I’m gonna run! [laughs]. No dude, I’m feeling more hopeful than ever. I really am. I’m not going to let these fucking nut jobs convince me that my neighbors aren’t worth fighting for, that life isn’t beautiful.

I think there’s a really good criticism of this perspective, that maybe I am just a privileged guy living in Brooklyn who gets to have this perspective, but it’s not rooted in non-action. It’s not rooted in unreality. I know what’s going on, I’m involved in the tenants union in Kansas City. I know the issues, and I know how bad things are. Hopelessness to me feels like the more privileged perspective. When I hear people going, “I’m so hopeless, I don’t know what we’re going to do,” I’m like, isn’t that just an excuse for you to continue doing nothing as you are?

And how does all this become comedy?

It doesn’t. I’m not very funny. It really doesn’t [laughs]. No, I think it’s funny that people are getting so bent out of shape over such stupid stuff. If you just step back from the hateful, self-serious rhetoric of these losers, these fucking grifter psychopaths like JD Vance… the more we poke holes in these little freaks and talk to each other about it and laugh about it, I think there’s real change in that.

Caleb Hearon performs onstage at “We Used To Be Funny (stand-up comedy)” during the 2023 SXSW Conference and Festivals.

Hutton Supancic/Getty Images for SXSW

How frequently do you still think about your sociopolitical communication college classes?

I’m still friends with several of my college professors — Dr. Holly Holladay, please print her name! I think about it a lot. There’s really intangible stuff. A big part of my degree was persuasion and argument making and putting together and taking apart fallacies and things like that. Political writing and understanding political discourse is — it’s a lot of the same stuff as jokes. Effectively it was a degree in how to deal with people, and that’s what I do.

And I’ve read you don’t listen to podcasts.

Never.

Never ever?

Never ever.

So why did you decide to start one?

Delusion [laughs]. My podcast, I started it out of a bit of frustration. I was tired of how much [business] is based on how many followers you have and what currency you have to get your movie made. I was like, OK, then I’ll start something and make it about other people. It’s an interview show.

Well, it’s a delight to listen to.

It’s so funny because I don’t listen to podcasts and I’m also big on saying we’ve got to get off the phones. Put the phones away. The phones are killing us. Get off the internet. And then every once in a while, I make maybe too compelling of a case to put the phones away, and I kind of want to walk it back, because I’m like, well not so much that I don’t make money.

The pod can be separate from the internet.

Well do you know about the Light Phone?

Is this the phone that the teen luddites are using?

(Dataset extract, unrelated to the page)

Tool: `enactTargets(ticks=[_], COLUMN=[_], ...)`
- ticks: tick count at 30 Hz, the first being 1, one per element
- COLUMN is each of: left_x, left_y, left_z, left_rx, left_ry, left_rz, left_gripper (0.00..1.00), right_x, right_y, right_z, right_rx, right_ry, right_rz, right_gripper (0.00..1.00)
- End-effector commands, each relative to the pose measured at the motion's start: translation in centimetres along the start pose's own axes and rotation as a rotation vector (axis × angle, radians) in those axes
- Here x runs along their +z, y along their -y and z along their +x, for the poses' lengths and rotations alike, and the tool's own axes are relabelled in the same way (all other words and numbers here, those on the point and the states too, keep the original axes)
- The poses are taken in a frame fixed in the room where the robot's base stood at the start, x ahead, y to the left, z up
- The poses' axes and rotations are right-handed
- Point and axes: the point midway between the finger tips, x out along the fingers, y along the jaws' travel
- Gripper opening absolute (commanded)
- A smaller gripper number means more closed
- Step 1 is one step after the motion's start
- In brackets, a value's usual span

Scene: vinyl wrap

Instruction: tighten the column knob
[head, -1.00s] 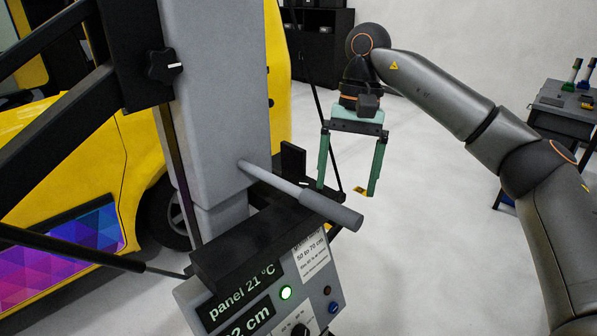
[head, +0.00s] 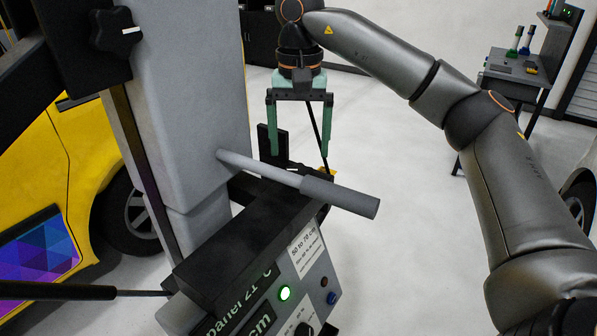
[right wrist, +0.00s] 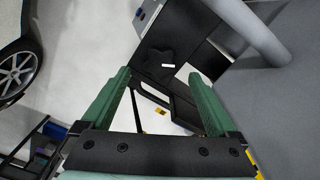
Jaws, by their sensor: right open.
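A black star-shaped knob with a white mark (head: 117,30) is on a dark block on the grey column (head: 185,100), upper left in the head view. In the right wrist view another dark knob with a white mark (right wrist: 160,55) sits on a black plate ahead of the fingertips. It seems to be low beside the column, by the upright black plate (head: 272,141); in the head view it is mostly hidden. My right gripper (head: 299,153) has green fingers, open and pointing down, with nothing between them; it also shows in the right wrist view (right wrist: 159,74). My left gripper is out of view.
A grey handle (head: 340,196) sticks out from the column just below my right gripper. A control panel (head: 315,262) with a lit green button is below it. A yellow vehicle (head: 60,180) stands at left. A tool cart (head: 510,80) is at the back right; the floor between is clear.

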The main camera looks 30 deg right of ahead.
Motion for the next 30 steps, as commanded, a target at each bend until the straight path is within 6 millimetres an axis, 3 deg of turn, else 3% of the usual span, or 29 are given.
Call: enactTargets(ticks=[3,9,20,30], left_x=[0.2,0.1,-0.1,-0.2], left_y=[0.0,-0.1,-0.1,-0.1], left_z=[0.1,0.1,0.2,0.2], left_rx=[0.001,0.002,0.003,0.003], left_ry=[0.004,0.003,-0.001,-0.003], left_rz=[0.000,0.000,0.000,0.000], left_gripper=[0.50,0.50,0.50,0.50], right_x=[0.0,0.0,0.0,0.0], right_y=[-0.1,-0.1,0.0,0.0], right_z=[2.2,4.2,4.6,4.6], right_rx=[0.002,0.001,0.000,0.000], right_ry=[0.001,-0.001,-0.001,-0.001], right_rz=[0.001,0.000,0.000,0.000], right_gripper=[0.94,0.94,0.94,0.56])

Yes, I love the teen luddites. I want to be like them. I messaged the Light Phone and asked them to send me one, and they didn’t respond which I actually think is so fucking chic and cool of them. It makes me want them worse. The Light Phone is a no blue light screen that only has texting and calling. You can download podcasts and music onto it, but you can’t surf it. I want one so bad and also I want landlines again.

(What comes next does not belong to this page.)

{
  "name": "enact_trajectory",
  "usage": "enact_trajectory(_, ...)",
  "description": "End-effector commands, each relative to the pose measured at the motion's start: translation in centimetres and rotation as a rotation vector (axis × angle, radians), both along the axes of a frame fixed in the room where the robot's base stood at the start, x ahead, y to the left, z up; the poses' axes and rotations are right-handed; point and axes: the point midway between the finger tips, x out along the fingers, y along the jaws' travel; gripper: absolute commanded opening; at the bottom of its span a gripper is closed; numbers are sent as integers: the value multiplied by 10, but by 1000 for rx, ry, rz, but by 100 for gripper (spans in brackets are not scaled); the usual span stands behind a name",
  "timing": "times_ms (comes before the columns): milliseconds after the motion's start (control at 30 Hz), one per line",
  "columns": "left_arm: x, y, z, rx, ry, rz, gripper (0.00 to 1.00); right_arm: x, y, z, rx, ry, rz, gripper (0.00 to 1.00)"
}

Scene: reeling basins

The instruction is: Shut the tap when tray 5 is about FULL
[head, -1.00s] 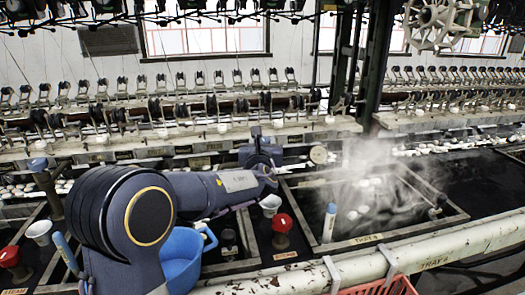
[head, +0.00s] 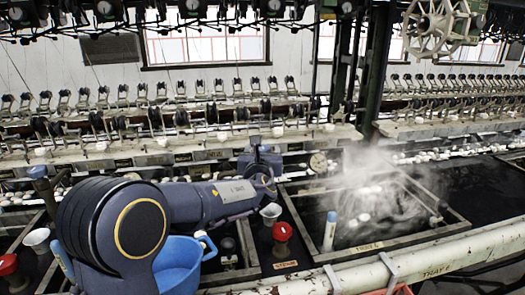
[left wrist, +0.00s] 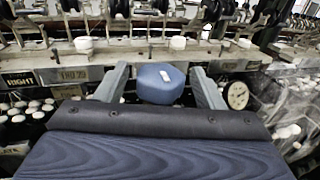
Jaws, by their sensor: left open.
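Tray 5 (head: 455,222) is the framed basin at the right of the head view, with its label on the front rim. Steam hangs over its dark water and pale cocoons float in it; the exact water level is hard to tell. My left gripper (head: 262,160) is at the back edge of the basins, left of the steam. In the left wrist view its two open fingers (left wrist: 161,88) stand either side of a blue rounded knob (left wrist: 161,83), apparently the tap handle, with gaps showing. My right gripper is not in view.
A round dial gauge (head: 318,162) is right of my left gripper. A red knob (head: 282,231), a white cup (head: 271,212) and a blue pail (head: 178,265) stand near my forearm. A pale pipe (head: 400,270) crosses the front. A white-and-blue upright tube (head: 330,230) stands in tray 5.

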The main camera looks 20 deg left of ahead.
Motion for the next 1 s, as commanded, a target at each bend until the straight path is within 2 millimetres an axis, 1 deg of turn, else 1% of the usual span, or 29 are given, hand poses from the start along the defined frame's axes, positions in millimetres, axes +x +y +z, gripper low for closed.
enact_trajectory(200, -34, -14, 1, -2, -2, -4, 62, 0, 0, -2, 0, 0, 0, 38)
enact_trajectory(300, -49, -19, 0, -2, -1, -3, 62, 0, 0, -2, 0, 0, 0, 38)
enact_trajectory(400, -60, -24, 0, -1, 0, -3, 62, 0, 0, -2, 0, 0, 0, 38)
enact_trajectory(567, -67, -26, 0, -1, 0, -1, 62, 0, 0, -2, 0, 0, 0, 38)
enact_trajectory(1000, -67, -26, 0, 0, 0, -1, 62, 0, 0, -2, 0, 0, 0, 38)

My mom has a corded landline. It’s very old though, the reception is quite fuzzy.

That’s sick. I’ve been on this kick lately where I’m pursuing obstacles. Just think about going to dinner with your friends and then going to a concert. We look ahead at the menu to make sure we’re going to like everything, we get a reservation so there’s no chance we’ll have to wait, we look at the artist’s Instagram Story to see when they’re going to hit the stage so that we don’t have to sit through doors and the opener. We remove all these tiny little uncertainties. So it’s cool the phone doesn’t work all the time.

You know, it’s also my mom’s rule that we don’t look up things at the dinner table. If a question comes up in conversation, you don’t need an answer. You can look it up if you remember it later.

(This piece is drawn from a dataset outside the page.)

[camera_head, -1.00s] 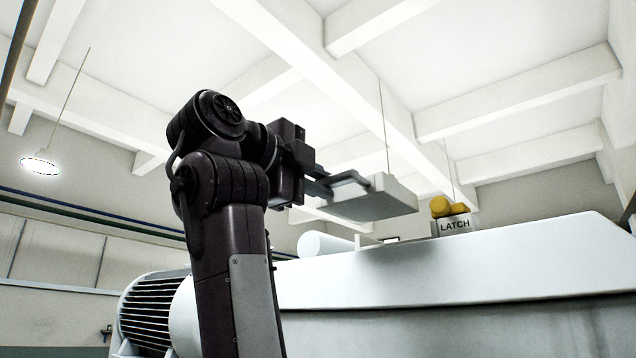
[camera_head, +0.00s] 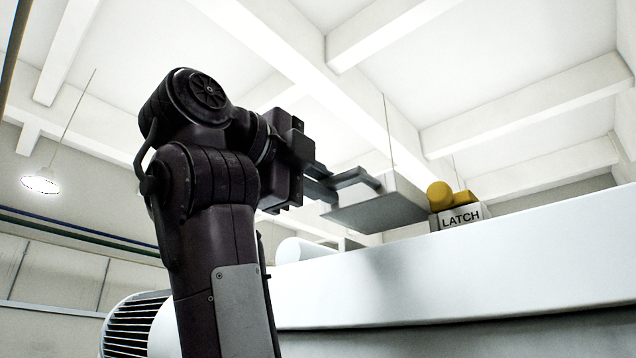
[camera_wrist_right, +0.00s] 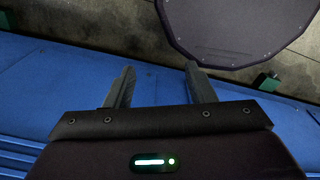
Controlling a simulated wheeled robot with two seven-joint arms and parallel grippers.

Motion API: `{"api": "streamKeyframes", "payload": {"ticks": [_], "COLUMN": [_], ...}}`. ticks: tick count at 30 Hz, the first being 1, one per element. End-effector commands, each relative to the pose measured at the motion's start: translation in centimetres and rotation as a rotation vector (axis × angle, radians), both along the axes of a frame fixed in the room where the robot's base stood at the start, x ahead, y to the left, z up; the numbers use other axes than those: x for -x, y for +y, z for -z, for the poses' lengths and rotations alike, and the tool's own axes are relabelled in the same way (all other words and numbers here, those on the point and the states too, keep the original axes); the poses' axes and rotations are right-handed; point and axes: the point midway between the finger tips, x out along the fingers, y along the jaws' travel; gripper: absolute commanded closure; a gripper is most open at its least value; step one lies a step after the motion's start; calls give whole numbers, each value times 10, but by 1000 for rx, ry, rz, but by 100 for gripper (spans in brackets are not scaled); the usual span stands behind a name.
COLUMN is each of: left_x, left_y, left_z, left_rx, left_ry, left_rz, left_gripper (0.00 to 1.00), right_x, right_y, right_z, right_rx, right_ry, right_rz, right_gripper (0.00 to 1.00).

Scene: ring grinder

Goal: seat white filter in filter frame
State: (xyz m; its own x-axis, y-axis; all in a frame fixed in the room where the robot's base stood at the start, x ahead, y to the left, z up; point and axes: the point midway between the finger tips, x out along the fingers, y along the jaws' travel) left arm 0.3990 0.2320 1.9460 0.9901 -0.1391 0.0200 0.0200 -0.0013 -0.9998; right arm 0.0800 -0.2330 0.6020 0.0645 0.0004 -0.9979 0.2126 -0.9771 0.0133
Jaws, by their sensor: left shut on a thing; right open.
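The white filter (camera_head: 376,214), a flat box that looks grey from below, is up in the air above the machine's top edge in the head view. My left gripper (camera_head: 350,186) is shut on it from the left. The filter is seen from underneath, close to the left of the block marked LATCH. I cannot make out the filter frame; the machine's top is hidden from this low angle. My right gripper (camera_wrist_right: 160,86) is open and empty in the right wrist view, over a blue surface.
The white machine body (camera_head: 470,270) fills the lower right. On its top stand the LATCH block (camera_head: 460,217) with a yellow knob (camera_head: 440,195) and a white cylinder (camera_head: 302,250). A ribbed motor housing (camera_head: 132,328) is at lower left. A lamp (camera_head: 40,183) hangs far left.

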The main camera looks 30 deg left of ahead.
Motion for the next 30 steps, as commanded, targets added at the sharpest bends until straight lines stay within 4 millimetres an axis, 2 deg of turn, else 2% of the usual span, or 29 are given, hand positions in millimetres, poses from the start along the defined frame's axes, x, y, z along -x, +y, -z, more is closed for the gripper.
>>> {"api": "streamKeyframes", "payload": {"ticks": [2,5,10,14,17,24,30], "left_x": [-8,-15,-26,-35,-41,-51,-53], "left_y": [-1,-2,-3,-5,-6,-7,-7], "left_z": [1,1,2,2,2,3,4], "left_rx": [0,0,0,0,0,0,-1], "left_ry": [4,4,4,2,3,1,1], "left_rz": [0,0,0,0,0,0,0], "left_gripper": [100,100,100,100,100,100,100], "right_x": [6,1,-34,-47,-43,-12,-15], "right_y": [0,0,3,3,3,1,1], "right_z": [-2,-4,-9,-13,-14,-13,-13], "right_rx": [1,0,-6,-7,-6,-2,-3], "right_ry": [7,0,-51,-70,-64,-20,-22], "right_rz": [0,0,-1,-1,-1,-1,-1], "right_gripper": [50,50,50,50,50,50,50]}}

And that obstacle unremoved is what led to the future delight of remembering it! I need to hang out with your mom. And if you do anything for me in this interview please print this: Restaurants, I’m going to fucking crash out if we don’t stop with the goddam QR code menus.

I hate those, too. So, are you ready for the tour next week?

I’ve actually been thinking a lot about what we’re talking about: How to cultivate community. I’ve just been reflecting, on any given night we might have two thousand people, most of whom probably live in the same city and have at least somewhat similar interests. I’m trying to figure out how it can be more than just a masturbatory exercise in vanity that I get to sell tickets and tell my little jokes. What else can we do make it special and help people connect beyond the jokes?

Last topic: What’s the update on Trash Mountain?

Well, people just keep sending us money. They want us to make it so bad. We’ve got probably two billion dollars in the budget at this point.

Oh, so you’re making a Marvel movie?

Yeah it’s actually the first ever coming-of-age Marvel indie [laughs]. It’s so good. I love it. I wrote it with my friend Ruby Caster. She’s a genius. Colin Trevorrow’s producing. Lilly Wachowski is set to direct. We’re just trying to track down the funding.

It’s based on you, right?

It’s about my dad who passed away a couple of years ago, who was a hoarder, which is a beautiful thing to be. I get so fucking revved up about the the opportunity to be an artist right now. So many people just need to hear about weird people in the middle of the country. I wrote the movie with Ruby in the months immediately following my dad’s death — like still doing the paperwork about the ashes — and I was just sitting in cafes sobbing over Final Draft every day. It’s been a very cathartic. I mean, that’s objectively funny to choose to write in a cafe when you know you’re going to cry.

One step up from crying in an airport.

Only below crying on the train. Yeah, I’m excited about it. Thank you for asking about it. That’s the thing I’m most excited about right now.